**Exercise material**
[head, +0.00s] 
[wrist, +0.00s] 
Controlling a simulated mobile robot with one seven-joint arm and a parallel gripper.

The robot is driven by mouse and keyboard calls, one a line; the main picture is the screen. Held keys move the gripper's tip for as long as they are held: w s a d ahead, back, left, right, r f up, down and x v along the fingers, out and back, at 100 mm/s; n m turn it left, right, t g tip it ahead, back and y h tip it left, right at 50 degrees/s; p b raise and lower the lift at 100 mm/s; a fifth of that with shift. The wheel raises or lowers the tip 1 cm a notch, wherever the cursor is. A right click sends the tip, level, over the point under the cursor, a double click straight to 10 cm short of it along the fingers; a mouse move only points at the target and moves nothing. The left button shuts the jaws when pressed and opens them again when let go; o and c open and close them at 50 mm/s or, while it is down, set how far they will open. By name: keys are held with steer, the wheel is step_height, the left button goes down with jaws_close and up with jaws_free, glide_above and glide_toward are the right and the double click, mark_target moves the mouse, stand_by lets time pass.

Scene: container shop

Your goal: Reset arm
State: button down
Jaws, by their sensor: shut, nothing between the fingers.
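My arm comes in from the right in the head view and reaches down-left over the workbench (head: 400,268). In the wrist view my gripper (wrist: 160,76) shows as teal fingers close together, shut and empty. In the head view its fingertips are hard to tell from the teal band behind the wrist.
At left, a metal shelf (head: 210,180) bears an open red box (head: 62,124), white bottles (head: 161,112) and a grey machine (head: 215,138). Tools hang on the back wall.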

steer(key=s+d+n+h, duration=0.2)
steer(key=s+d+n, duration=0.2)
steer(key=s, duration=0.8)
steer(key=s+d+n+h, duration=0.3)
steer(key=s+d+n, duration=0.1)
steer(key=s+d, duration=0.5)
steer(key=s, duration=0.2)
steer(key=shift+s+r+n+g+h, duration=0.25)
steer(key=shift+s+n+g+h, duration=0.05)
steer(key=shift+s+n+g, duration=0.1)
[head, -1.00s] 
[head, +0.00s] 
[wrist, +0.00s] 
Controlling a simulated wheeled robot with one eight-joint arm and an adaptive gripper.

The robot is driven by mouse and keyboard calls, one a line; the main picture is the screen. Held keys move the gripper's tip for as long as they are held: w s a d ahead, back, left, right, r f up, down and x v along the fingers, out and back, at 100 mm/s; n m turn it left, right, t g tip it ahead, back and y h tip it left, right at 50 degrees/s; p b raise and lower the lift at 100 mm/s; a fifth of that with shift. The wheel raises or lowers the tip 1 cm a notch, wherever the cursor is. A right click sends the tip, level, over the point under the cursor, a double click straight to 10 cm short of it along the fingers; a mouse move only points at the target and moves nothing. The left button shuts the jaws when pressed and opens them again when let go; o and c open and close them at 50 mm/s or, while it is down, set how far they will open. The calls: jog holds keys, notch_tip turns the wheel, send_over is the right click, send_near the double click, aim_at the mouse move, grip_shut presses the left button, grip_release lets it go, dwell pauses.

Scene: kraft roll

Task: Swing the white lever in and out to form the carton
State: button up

**Task goal**
Retype the entries above exactly, but only from the line containing "Scene: container shop" through the line containing "State: button down", both included.

**Complete response**
Scene: container shop

Your goal: Reset arm
State: button down

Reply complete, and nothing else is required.